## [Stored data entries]
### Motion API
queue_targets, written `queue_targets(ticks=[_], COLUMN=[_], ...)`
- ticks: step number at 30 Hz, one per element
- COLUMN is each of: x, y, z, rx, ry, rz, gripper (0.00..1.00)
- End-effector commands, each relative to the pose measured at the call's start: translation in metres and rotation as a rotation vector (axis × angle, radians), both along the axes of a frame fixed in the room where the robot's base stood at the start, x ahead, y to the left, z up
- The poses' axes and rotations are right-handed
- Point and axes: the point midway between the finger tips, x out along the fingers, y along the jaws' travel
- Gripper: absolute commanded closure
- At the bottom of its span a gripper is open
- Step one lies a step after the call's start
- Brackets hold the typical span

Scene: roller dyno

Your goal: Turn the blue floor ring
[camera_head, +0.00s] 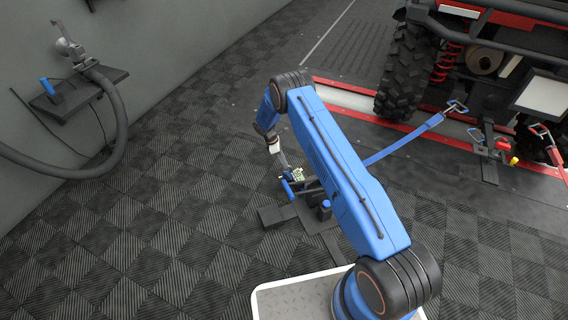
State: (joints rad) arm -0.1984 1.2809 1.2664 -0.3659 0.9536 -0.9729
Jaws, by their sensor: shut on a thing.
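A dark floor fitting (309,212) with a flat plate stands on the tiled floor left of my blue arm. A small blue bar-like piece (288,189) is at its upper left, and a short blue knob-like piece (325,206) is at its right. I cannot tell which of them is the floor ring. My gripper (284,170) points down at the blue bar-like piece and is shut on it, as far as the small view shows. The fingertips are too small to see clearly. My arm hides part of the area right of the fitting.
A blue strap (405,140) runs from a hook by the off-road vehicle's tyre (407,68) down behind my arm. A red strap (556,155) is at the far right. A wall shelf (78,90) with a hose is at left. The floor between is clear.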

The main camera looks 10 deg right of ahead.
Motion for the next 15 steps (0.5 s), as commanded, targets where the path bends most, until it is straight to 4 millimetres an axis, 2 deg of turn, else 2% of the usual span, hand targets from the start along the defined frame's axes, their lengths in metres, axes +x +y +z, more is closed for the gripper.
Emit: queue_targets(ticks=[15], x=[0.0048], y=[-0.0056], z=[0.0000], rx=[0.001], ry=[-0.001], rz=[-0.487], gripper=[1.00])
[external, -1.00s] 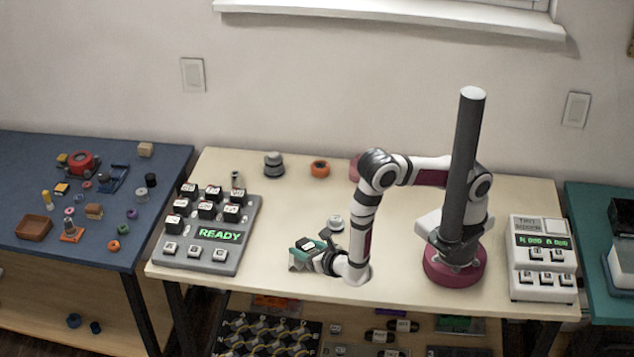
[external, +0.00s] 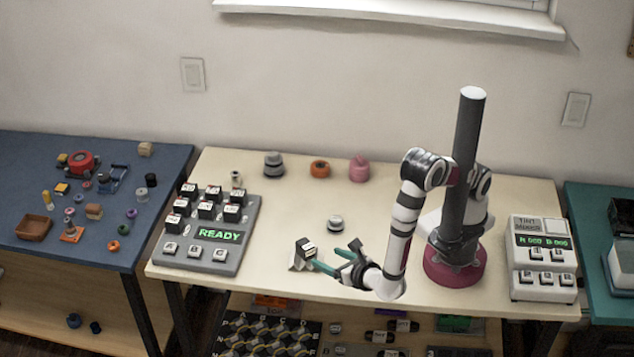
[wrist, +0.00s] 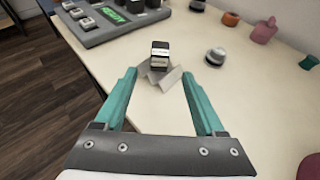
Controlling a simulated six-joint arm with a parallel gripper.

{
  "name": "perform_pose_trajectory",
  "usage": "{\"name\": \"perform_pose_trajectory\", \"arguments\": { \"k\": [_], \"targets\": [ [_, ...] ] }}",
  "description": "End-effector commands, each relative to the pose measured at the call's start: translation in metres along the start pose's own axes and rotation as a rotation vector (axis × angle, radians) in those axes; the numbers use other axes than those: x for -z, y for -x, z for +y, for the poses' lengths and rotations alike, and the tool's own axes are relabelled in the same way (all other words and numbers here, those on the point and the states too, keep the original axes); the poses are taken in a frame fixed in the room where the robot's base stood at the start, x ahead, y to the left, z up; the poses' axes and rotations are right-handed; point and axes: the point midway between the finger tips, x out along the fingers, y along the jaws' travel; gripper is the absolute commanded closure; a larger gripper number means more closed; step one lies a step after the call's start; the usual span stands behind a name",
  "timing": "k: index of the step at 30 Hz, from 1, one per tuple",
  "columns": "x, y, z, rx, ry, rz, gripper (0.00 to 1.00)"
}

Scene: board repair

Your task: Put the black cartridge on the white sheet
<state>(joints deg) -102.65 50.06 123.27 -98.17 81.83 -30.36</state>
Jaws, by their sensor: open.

## [EXERCISE TASK]
All lines above containing the string "call" are to be collected.

## [RESULT]
- End-effector commands, each relative to the pose measured at the call's start: translation in metres and rotation as a rotation vector (axis × angle, radians), both along the axes of a frame fixed in the room where the robot's base stood at the start, x ahead, y to the left, z up
- Step one lies a step after the call's start
  "description": "End-effector commands, each relative to the pose measured at the call's start: translation in metres along the start pose's own axes and rotation as a rotation vector (axis × angle, radians) in those axes; the numbers use other axes than those: x for -z, y for -x, z for +y, for the poses' lengths and rotations alike, and the tool's own axes are relabelled in the same way (all other words and numbers here, those on the point and the states too, keep the original axes); the poses are taken in a frame fixed in the room where the robot's base stood at the start, x ahead, y to the left, z up; the poses' axes and rotations are right-handed; point and axes: the point midway between the finger tips, x out along the fingers, y along the jaws' travel; gripper is the absolute commanded closure; a larger gripper number means more closed; step one lies a step after the call's start; the usual span stands behind a name",

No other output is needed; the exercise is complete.